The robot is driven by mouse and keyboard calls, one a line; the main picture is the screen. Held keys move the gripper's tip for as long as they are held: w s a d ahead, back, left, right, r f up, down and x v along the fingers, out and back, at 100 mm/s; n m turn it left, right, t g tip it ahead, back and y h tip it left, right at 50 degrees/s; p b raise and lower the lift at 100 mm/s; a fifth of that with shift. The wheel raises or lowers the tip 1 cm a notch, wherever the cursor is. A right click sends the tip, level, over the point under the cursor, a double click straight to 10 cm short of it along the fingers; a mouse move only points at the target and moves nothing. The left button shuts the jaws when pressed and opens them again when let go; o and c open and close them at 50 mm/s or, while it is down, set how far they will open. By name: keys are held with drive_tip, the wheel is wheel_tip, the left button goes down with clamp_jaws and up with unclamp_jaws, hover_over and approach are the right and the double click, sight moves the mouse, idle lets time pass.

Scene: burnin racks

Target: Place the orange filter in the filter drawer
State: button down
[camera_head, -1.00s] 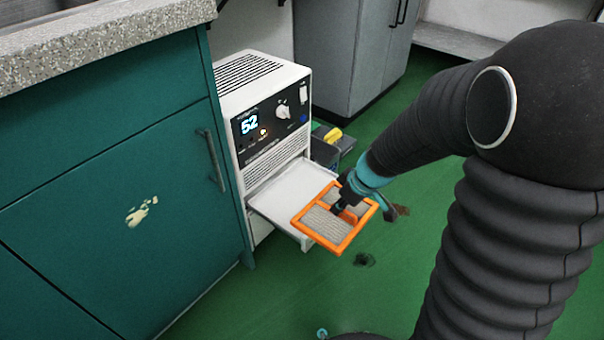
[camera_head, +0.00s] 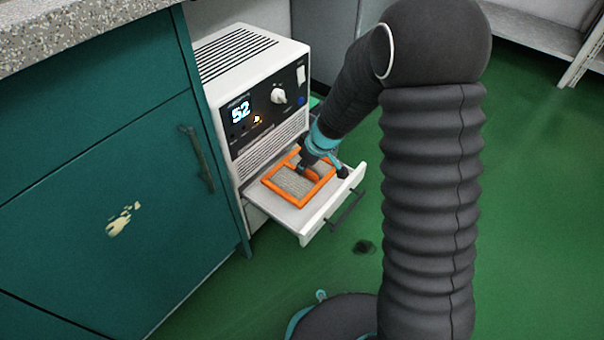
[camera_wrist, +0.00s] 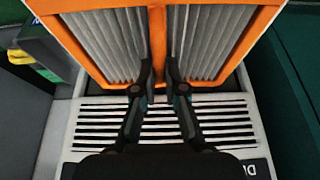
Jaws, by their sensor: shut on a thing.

_ _ _ _ _

**Work required**
Without the images, write out each line of the data verbatim.

**Task response**
The robot is driven by mouse and keyboard calls, one a line; the main picture is the screen. Held keys move the gripper's tip for as long as they are held: w s a d ahead, back, left, right, r f up, down and x v along the fingers, out and back, at 100 mm/s; n m turn it left, right, t g tip it ahead, back and y h tip it left, right at 50 degrees/s; p b raise and lower the lift at 100 mm/s; a fifth of that with shift. The wheel raises or lowers the tip 1 cm a notch, wherever the cursor is. A right click sends the tip, level, over the point under the cursor, a double click straight to 10 cm short of it along the fingers; a mouse move only points at the target and moves nothing. The left button shuts the jaws when pressed and opens them again when let go; o and c open and close them at 50 mm/s or, while it is down, set how far they will open. By name: keys are held with drive_tip, the wheel is wheel_tip, the left button goes down with clamp_jaws and up with unclamp_jaws, hover_over and approach are the right and the double click, sight moves the mouse, idle lets time pass.

Scene: burnin racks

Target: Place the orange filter in the filter drawer
State: button down
[camera_head, -1.00s] 
[camera_head, +0.00s] 
[camera_wrist, +0.00s] 
Jaws, by their sensor: shut on a thing.

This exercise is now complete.